> **Exercise task**
Copy out all of the material exactly.

> **Dataset extract**

....

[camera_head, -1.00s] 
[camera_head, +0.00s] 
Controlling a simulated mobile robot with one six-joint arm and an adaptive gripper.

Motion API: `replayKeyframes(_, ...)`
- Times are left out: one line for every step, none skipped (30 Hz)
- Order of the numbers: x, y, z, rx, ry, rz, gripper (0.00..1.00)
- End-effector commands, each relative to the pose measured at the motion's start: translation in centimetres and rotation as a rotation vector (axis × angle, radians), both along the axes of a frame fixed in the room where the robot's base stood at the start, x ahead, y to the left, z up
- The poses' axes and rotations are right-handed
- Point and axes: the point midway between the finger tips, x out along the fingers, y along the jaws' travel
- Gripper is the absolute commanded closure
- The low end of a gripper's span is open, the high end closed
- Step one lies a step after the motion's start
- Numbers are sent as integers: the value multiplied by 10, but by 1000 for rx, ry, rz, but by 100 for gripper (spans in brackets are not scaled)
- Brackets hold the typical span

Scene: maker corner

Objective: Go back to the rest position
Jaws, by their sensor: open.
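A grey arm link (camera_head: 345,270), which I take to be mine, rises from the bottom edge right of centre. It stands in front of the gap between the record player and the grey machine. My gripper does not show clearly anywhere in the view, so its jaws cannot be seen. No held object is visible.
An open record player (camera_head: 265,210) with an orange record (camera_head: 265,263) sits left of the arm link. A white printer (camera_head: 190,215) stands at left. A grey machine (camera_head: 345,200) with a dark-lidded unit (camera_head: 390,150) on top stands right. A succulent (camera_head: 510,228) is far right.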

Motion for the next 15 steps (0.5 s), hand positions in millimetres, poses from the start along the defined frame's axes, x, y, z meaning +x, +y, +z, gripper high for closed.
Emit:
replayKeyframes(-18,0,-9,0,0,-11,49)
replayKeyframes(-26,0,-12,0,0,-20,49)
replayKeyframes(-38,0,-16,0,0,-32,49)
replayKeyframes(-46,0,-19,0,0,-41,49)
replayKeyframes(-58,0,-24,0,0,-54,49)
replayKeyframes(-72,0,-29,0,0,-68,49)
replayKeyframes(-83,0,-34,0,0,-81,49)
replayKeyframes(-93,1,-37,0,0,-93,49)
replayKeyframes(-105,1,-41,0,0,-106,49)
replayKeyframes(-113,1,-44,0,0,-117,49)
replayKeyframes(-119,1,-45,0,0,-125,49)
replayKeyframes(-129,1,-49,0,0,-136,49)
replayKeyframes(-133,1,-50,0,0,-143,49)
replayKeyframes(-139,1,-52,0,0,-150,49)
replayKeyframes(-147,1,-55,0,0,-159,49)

....

> **Written solution**
[camera_head, -1.00s] 
[camera_head, +0.00s] 
Controlling a simulated mobile robot with one six-joint arm and an adaptive gripper.

Motion API: `replayKeyframes(_, ...)`
- Times are left out: one line for every step, none skipped (30 Hz)
- Order of the numbers: x, y, z, rx, ry, rz, gripper (0.00..1.00)
- End-effector commands, each relative to the pose measured at the motion's start: translation in centimetres and rotation as a rotation vector (axis × angle, radians), both along the axes of a frame fixed in the room where the robot's base stood at the start, x ahead, y to the left, z up
- The poses' axes and rotations are right-handed
- Point and axes: the point midway between the finger tips, x out along the fingers, y along the jaws' travel
- Gripper is the absolute commanded closure
- The low end of a gripper's span is open, the high end closed
- Step one lies a step after the motion's start
- Numbers are sent as integers: the value multiplied by 10, but by 1000 for rx, ry, rz, but by 100 for gripper (spans in brackets are not scaled)
- Brackets hold the typical span

Scene: maker corner

Objective: Go back to the rest position
Jaws, by their sensor: open.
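A grey arm link (camera_head: 345,270), which I take to be mine, rises from the bottom edge right of centre. It stands in front of the gap between the record player and the grey machine. My gripper does not show clearly anywhere in the view, so its jaws cannot be seen. No held object is visible.
An open record player (camera_head: 265,210) with an orange record (camera_head: 265,263) sits left of the arm link. A white printer (camera_head: 190,215) stands at left. A grey machine (camera_head: 345,200) with a dark-lidded unit (camera_head: 390,150) on top stands right. A succulent (camera_head: 510,228) is far right.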

Motion for the next 15 steps (0.5 s), hand positions in millimetres, poses from the start along the defined frame's axes, x, y, z meaning +x, +y, +z, gripper high for closed.
Emit:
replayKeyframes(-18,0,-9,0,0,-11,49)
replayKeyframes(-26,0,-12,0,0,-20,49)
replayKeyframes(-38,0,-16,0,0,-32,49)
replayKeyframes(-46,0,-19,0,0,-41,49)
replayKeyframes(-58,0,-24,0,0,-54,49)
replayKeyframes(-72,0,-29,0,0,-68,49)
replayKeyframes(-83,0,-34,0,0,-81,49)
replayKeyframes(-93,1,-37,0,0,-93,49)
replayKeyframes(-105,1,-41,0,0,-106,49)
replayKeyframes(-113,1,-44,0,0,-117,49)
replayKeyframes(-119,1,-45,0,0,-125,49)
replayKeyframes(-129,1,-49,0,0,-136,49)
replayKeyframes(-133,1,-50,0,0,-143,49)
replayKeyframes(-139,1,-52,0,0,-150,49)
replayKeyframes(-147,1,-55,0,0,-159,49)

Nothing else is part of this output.